Michael Barenboim performs violin sonatas by JS Bach, Bartók and Boulez

It may just be a wooden box with four strings, but what a world of sounds the violin can create! This cleverly arranged CD is bookended with Boulez’s Anthèmes I and II, showing the possibilities of the instrument on its own, and with electronics. Apart from the extensive range of technique that Michael Barenboim effortlessly realises, the confidence and maturity of the musical language is stunning, and often harmonically and texturally beautiful.

Our rating

3

Published: January 18, 2019 at 2:06 pm

COMPOSERS: Bartok,Boulez,JS Bach
LABELS: Accentus Music
ALBUM TITLE: JS Bach * Bartók * Boulez
WORKS: JS Bach: Solo Sonata No. 3 in C, BWV1005; Bartók: Solo Violin Sonata; Boulez: Anthèmes I & II
PERFORMER: Michael Barenboim (violin)
CATALOGUE NO: ACC 30405

It may just be a wooden box with four strings, but what a world of sounds the violin can create! This cleverly arranged CD is bookended with Boulez’s Anthèmes I and II, showing the possibilities of the instrument on its own, and with electronics. Apart from the extensive range of technique that Michael Barenboim effortlessly realises, the confidence and maturity of the musical language is stunning, and often harmonically and texturally beautiful.
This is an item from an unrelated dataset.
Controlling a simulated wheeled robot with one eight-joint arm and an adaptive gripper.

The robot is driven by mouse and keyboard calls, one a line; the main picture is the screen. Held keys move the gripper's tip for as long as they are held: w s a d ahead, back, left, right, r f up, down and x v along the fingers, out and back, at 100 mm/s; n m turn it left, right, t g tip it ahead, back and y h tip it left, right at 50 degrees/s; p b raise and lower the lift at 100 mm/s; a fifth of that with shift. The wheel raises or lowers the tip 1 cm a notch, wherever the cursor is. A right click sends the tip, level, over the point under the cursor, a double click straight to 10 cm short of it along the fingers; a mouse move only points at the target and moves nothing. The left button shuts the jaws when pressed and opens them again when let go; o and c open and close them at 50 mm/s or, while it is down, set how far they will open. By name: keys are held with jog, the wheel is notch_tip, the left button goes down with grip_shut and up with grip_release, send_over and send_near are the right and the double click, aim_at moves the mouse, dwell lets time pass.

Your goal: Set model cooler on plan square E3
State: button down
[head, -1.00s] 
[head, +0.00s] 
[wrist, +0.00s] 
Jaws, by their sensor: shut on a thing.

Fifty years earlier, Bartók also summed up many of his compositional pre-occupations in his solo Sonata. This is a big performance, amplified by the resonance in the recorded sound – too much in the louder passages – and the opening Chaconne has rhythmic momentum and a sure sense of phrasing, although the fugue tends towards coarseness of tone in its almost impossible contrapuntal demands. In the ‘Melodia’ though, Barenboim finds the lyrical heart, with wide-ranging tone, and the finale scurries and dances with energy.

Barenboim doesn’t always seem as sympathetic to the Bach: the Adagio is not fully imaginative in rhythm and tone, and the fugue, as in the Bartók, is rather hard-pressed. Best is the final Allegro, where there is a freedom which is elusive in the rest of the Sonata.